## TASK DETAILS
Your task is to locate every line holding the string "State" and to copy each of them.

## PROVIDED RECORDS
+===+

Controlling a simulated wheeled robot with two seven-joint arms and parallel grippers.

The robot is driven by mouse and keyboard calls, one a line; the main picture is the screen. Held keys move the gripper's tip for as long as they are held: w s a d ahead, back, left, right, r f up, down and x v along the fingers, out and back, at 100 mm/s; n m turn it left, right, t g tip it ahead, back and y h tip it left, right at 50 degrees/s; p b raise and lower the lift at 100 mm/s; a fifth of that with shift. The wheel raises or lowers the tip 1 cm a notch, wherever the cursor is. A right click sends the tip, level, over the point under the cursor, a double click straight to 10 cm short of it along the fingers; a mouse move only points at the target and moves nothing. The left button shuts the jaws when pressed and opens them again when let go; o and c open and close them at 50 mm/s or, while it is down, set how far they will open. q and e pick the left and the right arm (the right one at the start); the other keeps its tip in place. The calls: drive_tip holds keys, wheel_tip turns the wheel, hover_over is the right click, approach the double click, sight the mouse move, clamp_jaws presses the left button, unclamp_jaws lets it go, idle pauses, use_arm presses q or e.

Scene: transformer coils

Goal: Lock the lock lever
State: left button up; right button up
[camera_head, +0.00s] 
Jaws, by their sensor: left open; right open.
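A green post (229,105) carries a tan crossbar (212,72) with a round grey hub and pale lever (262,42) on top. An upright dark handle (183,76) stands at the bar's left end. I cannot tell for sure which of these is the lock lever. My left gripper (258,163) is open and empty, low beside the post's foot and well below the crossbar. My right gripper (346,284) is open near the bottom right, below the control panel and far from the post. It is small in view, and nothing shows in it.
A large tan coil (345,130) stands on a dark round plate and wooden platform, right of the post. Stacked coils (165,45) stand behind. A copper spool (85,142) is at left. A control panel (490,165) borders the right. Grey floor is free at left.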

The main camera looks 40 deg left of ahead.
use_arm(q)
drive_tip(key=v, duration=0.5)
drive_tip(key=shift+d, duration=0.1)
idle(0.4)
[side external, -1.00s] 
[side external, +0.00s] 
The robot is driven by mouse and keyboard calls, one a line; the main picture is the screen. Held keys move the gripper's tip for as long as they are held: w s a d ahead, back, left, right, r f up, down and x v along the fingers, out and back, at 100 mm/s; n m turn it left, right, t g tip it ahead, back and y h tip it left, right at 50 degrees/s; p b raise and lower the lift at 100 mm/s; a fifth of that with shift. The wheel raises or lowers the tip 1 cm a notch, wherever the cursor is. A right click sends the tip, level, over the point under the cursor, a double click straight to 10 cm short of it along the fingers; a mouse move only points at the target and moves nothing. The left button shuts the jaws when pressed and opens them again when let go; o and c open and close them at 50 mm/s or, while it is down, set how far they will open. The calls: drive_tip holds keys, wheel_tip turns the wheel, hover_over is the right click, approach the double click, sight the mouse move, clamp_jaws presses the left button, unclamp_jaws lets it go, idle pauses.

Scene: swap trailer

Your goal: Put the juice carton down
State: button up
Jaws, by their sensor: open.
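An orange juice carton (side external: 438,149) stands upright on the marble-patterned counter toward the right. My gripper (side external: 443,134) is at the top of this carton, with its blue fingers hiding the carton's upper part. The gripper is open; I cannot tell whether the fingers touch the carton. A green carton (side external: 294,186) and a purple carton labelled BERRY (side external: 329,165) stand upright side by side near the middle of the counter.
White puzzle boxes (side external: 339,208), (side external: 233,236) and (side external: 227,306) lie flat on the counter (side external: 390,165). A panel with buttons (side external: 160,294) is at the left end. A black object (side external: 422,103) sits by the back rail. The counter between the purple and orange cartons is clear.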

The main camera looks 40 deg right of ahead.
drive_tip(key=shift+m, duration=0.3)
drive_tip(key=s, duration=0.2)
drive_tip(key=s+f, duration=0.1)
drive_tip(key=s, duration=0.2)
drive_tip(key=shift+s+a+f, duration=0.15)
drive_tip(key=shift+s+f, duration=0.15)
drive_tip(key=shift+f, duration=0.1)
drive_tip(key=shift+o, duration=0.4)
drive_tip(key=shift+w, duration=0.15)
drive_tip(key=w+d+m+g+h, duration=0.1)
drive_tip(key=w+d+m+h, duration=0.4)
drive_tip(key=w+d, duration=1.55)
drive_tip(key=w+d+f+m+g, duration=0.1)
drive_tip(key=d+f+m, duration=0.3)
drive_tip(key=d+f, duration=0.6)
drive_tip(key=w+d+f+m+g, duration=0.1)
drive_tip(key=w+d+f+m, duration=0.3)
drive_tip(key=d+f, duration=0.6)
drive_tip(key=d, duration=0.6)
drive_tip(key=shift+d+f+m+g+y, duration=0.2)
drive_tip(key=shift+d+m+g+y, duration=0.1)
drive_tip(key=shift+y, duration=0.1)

+===+

## SOLUTION
State: left button up; right button up
State: button up

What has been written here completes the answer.